• Task to complete: Repeat only the lines from the one holding "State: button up" down to the last line of the listing below, including both of those lines.

::: Given material

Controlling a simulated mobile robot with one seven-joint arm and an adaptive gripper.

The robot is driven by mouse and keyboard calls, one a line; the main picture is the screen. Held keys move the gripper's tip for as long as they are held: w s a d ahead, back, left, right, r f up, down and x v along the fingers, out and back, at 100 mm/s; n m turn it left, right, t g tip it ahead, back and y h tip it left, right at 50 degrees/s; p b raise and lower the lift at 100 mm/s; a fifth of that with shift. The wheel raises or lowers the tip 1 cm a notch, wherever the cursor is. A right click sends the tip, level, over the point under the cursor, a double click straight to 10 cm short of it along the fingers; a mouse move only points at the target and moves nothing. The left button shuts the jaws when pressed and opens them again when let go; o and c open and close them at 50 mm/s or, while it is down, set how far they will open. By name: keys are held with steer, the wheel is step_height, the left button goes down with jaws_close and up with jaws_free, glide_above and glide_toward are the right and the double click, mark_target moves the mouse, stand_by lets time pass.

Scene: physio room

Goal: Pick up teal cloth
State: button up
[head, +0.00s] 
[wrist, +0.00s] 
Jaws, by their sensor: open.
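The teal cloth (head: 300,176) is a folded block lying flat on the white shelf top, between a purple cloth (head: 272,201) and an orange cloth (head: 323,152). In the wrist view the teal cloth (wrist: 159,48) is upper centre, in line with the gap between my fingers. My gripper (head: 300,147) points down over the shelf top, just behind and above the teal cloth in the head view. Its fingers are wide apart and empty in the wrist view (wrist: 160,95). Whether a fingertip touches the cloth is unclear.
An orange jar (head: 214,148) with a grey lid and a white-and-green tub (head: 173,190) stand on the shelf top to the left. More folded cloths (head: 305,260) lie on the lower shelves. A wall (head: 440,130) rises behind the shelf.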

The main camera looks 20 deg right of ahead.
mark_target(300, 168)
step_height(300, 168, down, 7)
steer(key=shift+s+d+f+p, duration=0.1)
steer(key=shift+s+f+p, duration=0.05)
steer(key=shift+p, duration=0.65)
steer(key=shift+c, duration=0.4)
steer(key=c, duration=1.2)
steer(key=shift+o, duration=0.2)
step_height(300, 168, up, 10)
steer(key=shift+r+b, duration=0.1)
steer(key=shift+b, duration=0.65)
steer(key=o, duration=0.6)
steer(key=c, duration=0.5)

::::::

• Complete response:
State: button up
[head, +0.00s] 
[wrist, +0.00s] 
Jaws, by their sensor: open.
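The teal cloth (head: 300,176) is a folded block lying flat on the white shelf top, between a purple cloth (head: 272,201) and an orange cloth (head: 323,152). In the wrist view the teal cloth (wrist: 159,48) is upper centre, in line with the gap between my fingers. My gripper (head: 300,147) points down over the shelf top, just behind and above the teal cloth in the head view. Its fingers are wide apart and empty in the wrist view (wrist: 160,95). Whether a fingertip touches the cloth is unclear.
An orange jar (head: 214,148) with a grey lid and a white-and-green tub (head: 173,190) stand on the shelf top to the left. More folded cloths (head: 305,260) lie on the lower shelves. A wall (head: 440,130) rises behind the shelf.

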The main camera looks 20 deg right of ahead.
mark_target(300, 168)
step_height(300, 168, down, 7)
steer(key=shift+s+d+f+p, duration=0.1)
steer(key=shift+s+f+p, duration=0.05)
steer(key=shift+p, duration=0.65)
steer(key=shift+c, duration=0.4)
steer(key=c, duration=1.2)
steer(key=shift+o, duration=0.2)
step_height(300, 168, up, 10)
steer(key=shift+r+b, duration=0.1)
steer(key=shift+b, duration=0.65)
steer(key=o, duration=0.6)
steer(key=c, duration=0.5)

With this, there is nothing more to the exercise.